The stage in Japan offered him the perfect image. Behind him, the gray colossus of the aircraft carrier; above him, the flag; before him, a troop that obeys orders. The symbolism was deliberate - a president displaying strength just before his meeting with China’s leader Xi Jinping. Officially, the event was about diplomacy; in truth, it was about dominance. Trump spoke of "peace and partnership," but what remained was the image of a man who replaces strength with intimidation. He promised pay raises for the soldiers - a gesture that, after weeks of government shutdown, sounded like mockery. Many soldiers had recently been paid from private donation funds because federal budgets were blocked. Yet Trump sold it as an act of generosity. "We’re not deducting anything from your pay because you came to listen to your commander," he said, half-joking, half-serious. Then he added, "I’d like to be an admiral.

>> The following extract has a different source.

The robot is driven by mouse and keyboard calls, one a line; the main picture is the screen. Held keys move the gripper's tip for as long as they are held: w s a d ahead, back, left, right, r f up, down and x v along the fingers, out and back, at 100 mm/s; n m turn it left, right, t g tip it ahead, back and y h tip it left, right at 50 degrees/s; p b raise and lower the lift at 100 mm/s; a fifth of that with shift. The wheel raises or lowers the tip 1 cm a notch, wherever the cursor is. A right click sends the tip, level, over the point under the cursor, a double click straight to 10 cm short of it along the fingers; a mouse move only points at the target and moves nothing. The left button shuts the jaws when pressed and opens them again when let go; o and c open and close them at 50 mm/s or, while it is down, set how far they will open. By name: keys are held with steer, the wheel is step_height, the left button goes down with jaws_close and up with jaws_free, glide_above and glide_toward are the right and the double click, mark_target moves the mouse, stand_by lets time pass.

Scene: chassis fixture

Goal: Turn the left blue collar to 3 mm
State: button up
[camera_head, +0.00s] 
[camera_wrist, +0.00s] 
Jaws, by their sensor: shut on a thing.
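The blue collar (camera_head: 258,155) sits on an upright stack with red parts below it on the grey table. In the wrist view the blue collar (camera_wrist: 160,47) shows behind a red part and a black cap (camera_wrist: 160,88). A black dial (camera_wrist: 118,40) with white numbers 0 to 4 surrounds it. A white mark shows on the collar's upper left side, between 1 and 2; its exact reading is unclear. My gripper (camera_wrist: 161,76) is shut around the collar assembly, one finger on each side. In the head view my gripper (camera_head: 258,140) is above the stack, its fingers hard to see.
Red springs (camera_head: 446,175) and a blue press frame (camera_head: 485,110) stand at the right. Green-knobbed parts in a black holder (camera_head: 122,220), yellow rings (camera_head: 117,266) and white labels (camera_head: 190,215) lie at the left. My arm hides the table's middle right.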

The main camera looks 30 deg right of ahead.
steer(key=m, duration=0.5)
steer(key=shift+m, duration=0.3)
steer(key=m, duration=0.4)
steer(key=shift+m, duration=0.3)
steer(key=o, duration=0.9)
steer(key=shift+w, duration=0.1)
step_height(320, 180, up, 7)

I always wanted to be an admiral."

With grotesque dance moves, Trump greeted the soldiers - as if to prove that in his world, dignity knows no ranks

It was a mix, a spectacle of self-admiration and power frenzy - the president as commander, entertainer, and autocrat. And yet one image lingers: an American president standing abroad before his troops, announcing the use of military force on his own soil. That he said this against the backdrop of a base built in the aftermath of World War II is more than irony. It is symbolism. The Yokosuka base was once created to prevent future wars. Now a president uses it as the stage for his internal mobilization.

Trump’s words about the war on drugs, about "safe cities," about the supposedly "radical left" supporting the enemy - they form a dangerous pattern: the enemy is everywhere, even at home. And the army, once meant to protect freedom, becomes a tool to spread fear. "Our strength doesn’t come from the equipment, but from the men and women in uniform," he said. "From you - the good people. Too many good people. I never liked good people. I admit it." A president who praises strength and mocks it in the same breath - the irony seems lost on him.

"Everybody said I should get the Nobel Peace Award. With that statement, that takes me out of the running."

Looking at Trump’s proclaimed peace deals and supposedly ended wars, nothing remains but the picture of a political madman - a president who mistakes rearmament for diplomacy and sells his own threats as acts of peace.

Thus, Trump leaves Japan with the gesture of a man who preaches peace and prepares for war. His trip to Asia was announced as a diplomatic mission. In reality, it became a show of power - outward against China, inward against his own citizens. What remains is a bitter realization: the president of the United States now speaks like a general without limits. His speeches sound like orders. His threats read like strategy papers. And his view of his own country - as a territory that must be disciplined by force - reveals how far America has drifted from itself.